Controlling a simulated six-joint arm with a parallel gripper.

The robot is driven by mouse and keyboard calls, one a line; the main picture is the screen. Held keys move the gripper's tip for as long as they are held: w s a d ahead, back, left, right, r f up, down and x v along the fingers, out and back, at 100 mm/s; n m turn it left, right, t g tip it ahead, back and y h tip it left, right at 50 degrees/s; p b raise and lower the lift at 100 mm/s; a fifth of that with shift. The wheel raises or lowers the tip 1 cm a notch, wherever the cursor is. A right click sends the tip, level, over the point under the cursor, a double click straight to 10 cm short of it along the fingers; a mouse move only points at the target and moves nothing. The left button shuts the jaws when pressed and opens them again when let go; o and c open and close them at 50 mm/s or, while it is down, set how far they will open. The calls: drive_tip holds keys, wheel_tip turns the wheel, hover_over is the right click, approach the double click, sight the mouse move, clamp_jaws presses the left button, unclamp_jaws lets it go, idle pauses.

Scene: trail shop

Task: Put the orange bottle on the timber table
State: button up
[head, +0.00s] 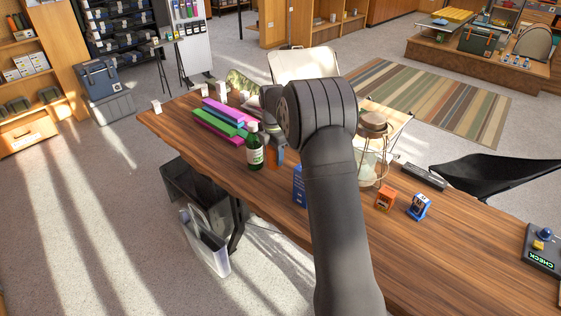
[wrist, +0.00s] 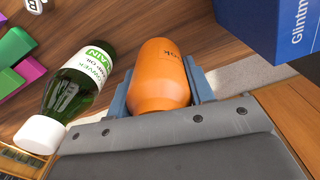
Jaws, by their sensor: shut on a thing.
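The orange bottle (wrist: 158,80) is between the blue fingers of my gripper (wrist: 162,88) in the wrist view, one finger on each side, and the gripper is shut on it. In the head view only a small part of the orange bottle (head: 273,159) shows below my gripper (head: 276,148); my wrist and arm hide the rest. The timber table (head: 470,255) is a long brown wood top running under the arm. The bottle is over the table top; I cannot tell whether its base touches the wood.
A green bottle with a white label (head: 255,152) stands close left of the orange bottle. Pink and green boxes (head: 218,118) lie beyond it. A blue box (head: 299,186) stands right, partly behind my arm. A lantern (head: 371,150) and small orange (head: 385,198) and blue (head: 419,206) items sit further right.

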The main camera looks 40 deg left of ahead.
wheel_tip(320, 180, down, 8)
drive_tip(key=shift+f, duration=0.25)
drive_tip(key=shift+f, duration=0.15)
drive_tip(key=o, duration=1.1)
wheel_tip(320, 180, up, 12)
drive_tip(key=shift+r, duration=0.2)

===

TASK DESCRIPTION: Leave the pictures out, and transcribe exactly the lines above starting at the one that contains "Scene: trail shop" and ending at the one that contains "[wrist, +0.00s]".

SOLUTION TO THE PROBLEM:
Scene: trail shop

Task: Put the orange bottle on the timber table
State: button up
[head, +0.00s] 
[wrist, +0.00s] 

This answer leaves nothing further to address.